## GOAL:
Don't include pictures. Quote the lines below from the first through the line that contains "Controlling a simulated".
|---|
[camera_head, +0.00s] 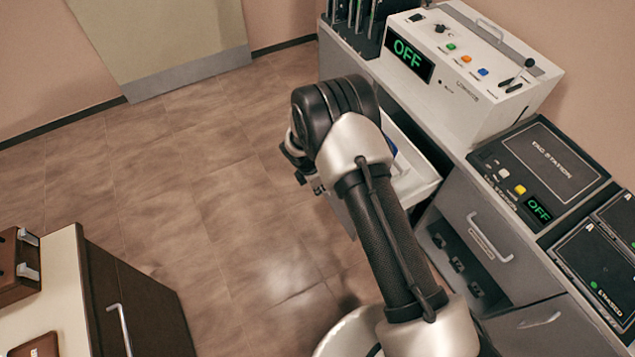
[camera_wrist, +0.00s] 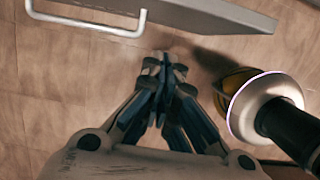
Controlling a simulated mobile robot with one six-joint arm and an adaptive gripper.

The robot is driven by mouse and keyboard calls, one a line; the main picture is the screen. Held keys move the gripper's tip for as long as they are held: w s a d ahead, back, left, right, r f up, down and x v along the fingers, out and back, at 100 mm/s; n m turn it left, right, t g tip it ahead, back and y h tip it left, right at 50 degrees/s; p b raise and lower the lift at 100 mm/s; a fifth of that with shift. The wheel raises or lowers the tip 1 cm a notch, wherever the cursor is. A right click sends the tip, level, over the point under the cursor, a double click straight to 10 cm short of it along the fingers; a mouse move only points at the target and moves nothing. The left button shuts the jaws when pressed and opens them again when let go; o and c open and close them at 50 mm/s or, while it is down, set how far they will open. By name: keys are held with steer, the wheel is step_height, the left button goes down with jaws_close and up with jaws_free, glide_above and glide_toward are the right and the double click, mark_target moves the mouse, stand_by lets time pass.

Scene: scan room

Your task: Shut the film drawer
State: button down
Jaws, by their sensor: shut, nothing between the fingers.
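An open drawer with a white inside (camera_head: 424,182) sticks out of the grey counter, below the large control box. Something blue (camera_head: 390,147) shows inside it; my arm hides much of the drawer and its front. In the wrist view a grey drawer front (camera_wrist: 225,15) with a white bar handle (camera_wrist: 88,25) lies along the top. My gripper (camera_wrist: 163,66) is shut and empty, just below this front in the picture, with a gap showing between them. In the head view my gripper (camera_head: 305,172) is partly hidden by my wrist, on the floor side of the drawer.
The control box (camera_head: 465,75) with an "OFF" display and a black panel (camera_head: 540,165) stand on the counter. A closed drawer (camera_head: 487,240) sits nearer, above an open recess. A dark cabinet (camera_head: 135,310) stands lower left. The floor (camera_head: 180,190) between is clear.

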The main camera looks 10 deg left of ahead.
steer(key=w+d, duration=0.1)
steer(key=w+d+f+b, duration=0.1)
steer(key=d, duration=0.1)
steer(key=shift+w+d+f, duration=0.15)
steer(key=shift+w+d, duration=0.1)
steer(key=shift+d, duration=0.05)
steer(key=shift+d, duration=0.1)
|---|
## RESULT FOR THIS TASK:
[camera_head, +0.00s] 
[camera_wrist, +0.00s] 
Controlling a simulated mobile robot with one six-joint arm and an adaptive gripper.

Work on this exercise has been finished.